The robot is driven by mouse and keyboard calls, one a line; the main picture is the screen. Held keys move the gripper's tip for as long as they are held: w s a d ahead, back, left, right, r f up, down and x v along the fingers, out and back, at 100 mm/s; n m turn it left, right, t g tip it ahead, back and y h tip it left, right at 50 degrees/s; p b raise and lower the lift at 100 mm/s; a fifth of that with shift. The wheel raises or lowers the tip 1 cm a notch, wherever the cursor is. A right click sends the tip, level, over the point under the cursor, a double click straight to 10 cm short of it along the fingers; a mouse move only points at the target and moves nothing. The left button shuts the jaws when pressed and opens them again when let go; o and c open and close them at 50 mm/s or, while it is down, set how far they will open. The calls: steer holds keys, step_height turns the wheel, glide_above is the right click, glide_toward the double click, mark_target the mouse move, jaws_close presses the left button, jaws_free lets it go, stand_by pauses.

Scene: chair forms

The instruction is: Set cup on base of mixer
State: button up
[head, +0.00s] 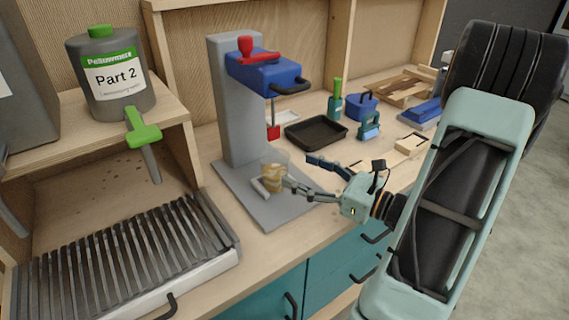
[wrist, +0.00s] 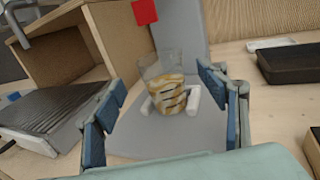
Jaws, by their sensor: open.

========================

Task statement: Show every line from the listing above in which the string "button" appears.

Full answer:
The robot is driven by mouse and keyboard calls, one a line; the main picture is the screen. Held keys move the gripper's tip for as long as they are held: w s a d ahead, back, left, right, r f up, down and x v along the fingers, out and back, at 100 mm/s; n m turn it left, right, t g tip it ahead, back and y h tip it left, right at 50 degrees/s; p b raise and lower the lift at 100 mm/s; a fifth of that with shift. The wheel raises or lowers the tip 1 cm a notch, wherever the cursor is. A right click sends the tip, level, over the point under the cursor, a double click straight to 10 cm short of it along the fingers; a mouse move only points at the target and moves nothing. The left button shuts the jaws when pressed and opens them again when let go; o and c open and close them at 50 mm/s or, while it is down, set how far they will open. The calls: steer holds keys, step_height turns the wheel, glide_above is the right click, glide_toward the double click, mark_target the mouse move, jaws_close presses the left button, jaws_free lets it go, stand_by pauses.
State: button up

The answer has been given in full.